[Robot episode rows]
┌──

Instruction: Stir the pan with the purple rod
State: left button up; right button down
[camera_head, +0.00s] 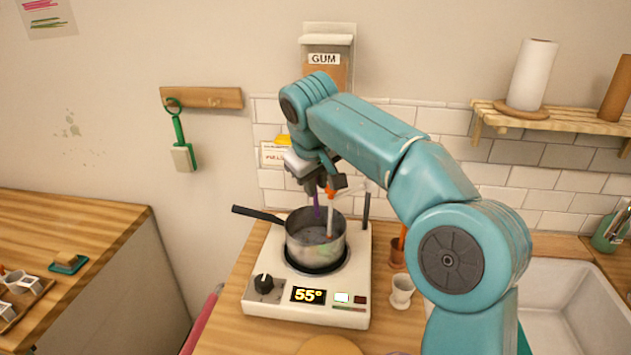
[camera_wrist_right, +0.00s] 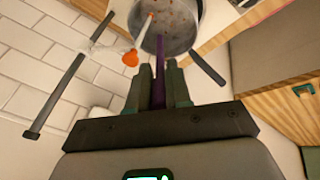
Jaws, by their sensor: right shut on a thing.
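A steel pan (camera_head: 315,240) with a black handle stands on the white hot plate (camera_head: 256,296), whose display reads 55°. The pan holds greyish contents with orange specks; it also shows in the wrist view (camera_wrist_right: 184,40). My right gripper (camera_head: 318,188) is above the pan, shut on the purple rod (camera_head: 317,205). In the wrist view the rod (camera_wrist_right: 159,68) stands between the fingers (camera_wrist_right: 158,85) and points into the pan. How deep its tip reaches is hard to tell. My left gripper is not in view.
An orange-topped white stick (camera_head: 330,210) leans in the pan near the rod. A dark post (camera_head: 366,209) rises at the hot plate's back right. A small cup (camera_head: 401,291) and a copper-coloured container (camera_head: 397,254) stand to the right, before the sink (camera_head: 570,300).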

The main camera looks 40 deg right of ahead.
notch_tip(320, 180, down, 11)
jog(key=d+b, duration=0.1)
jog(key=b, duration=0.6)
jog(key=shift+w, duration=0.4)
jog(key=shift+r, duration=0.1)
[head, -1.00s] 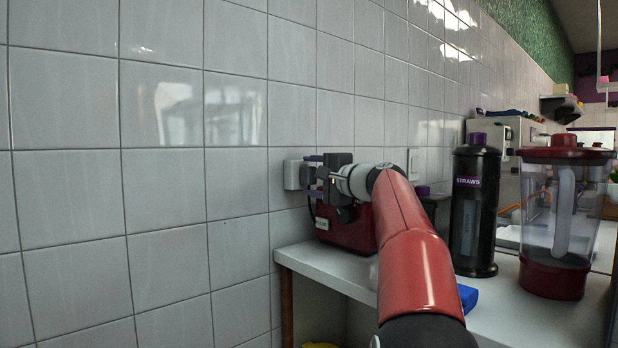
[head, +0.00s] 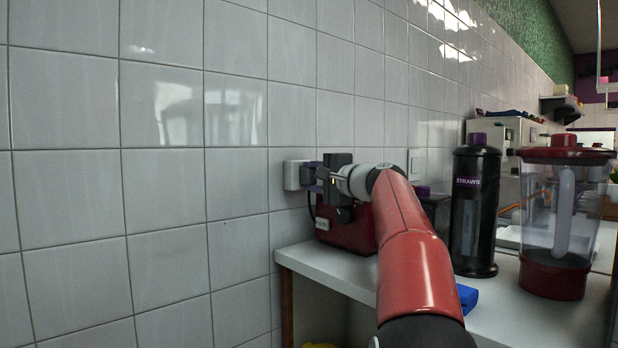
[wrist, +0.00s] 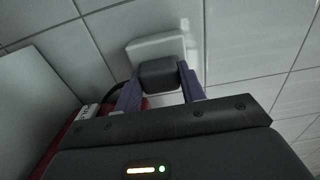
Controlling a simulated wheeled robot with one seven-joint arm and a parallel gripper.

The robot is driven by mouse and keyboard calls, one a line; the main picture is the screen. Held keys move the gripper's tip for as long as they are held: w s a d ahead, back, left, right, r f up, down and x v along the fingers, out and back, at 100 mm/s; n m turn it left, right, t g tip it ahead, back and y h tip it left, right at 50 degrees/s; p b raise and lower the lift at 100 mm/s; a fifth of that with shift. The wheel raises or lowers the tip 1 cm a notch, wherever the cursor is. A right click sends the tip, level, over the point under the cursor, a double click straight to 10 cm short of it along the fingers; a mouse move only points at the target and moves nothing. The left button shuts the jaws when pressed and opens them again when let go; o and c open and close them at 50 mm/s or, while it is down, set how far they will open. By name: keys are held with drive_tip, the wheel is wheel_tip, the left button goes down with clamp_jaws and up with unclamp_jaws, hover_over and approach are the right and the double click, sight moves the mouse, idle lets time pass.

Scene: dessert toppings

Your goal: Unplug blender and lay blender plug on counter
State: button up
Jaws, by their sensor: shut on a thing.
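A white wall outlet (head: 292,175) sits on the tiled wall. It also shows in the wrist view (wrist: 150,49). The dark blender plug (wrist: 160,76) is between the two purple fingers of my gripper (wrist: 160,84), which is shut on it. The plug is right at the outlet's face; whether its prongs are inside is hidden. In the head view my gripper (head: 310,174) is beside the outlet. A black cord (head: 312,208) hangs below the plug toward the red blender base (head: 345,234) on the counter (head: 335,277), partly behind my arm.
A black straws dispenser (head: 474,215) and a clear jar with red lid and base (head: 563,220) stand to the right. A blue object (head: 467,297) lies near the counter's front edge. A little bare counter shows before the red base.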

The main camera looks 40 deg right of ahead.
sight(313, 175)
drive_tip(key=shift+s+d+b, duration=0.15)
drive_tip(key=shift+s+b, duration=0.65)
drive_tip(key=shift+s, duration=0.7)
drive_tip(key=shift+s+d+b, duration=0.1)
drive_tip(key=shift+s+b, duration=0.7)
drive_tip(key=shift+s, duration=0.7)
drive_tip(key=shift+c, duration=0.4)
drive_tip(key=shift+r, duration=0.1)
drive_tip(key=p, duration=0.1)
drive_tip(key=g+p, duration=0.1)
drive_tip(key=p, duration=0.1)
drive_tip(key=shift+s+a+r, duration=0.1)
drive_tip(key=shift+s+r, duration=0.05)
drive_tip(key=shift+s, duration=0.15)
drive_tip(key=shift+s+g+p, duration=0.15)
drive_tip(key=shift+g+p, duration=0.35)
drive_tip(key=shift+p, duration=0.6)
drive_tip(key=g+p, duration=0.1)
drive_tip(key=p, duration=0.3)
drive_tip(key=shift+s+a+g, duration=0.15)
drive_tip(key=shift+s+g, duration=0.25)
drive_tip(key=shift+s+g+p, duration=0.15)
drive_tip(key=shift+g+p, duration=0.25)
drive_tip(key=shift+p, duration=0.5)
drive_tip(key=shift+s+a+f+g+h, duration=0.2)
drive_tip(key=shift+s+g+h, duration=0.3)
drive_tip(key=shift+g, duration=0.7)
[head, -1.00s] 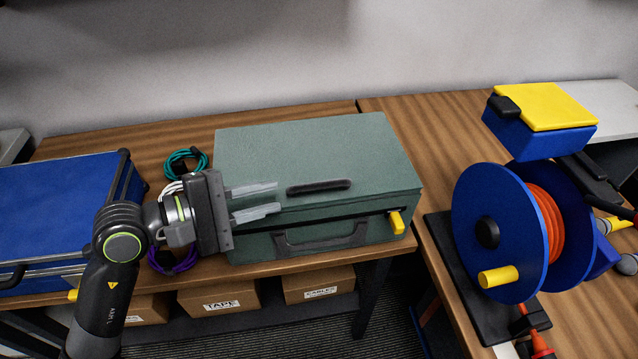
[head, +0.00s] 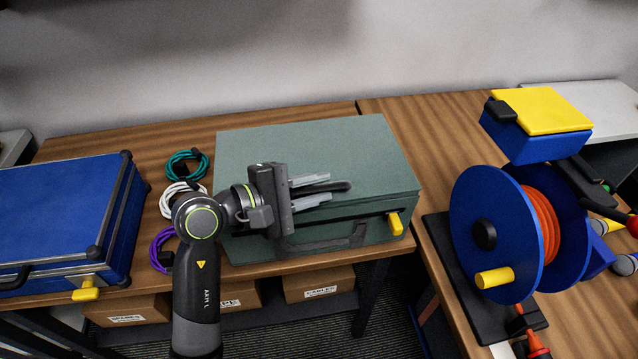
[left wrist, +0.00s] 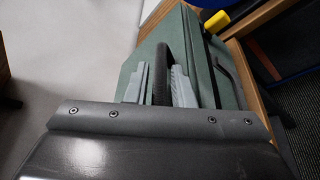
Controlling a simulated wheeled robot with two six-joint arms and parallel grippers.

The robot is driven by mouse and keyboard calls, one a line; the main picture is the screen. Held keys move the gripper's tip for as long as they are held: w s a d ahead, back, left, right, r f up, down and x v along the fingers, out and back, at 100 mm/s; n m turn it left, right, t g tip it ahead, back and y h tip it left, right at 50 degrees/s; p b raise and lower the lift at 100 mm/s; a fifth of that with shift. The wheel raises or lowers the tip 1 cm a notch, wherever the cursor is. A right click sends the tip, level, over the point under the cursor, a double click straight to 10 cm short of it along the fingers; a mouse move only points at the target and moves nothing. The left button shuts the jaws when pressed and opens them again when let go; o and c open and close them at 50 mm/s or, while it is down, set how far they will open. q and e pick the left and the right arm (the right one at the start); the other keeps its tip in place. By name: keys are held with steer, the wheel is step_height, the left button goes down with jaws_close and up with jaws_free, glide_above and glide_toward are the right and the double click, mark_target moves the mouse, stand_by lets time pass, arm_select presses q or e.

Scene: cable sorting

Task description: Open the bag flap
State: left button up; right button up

└──

▶ [Required task] Within the data above, pick out all lines holding the word "parallel".

▶ [Response to this exercise]
Controlling a simulated wheeled robot with one seven-joint arm and a parallel gripper.
Controlling a simulated wheeled robot with two six-joint arms and parallel grippers.

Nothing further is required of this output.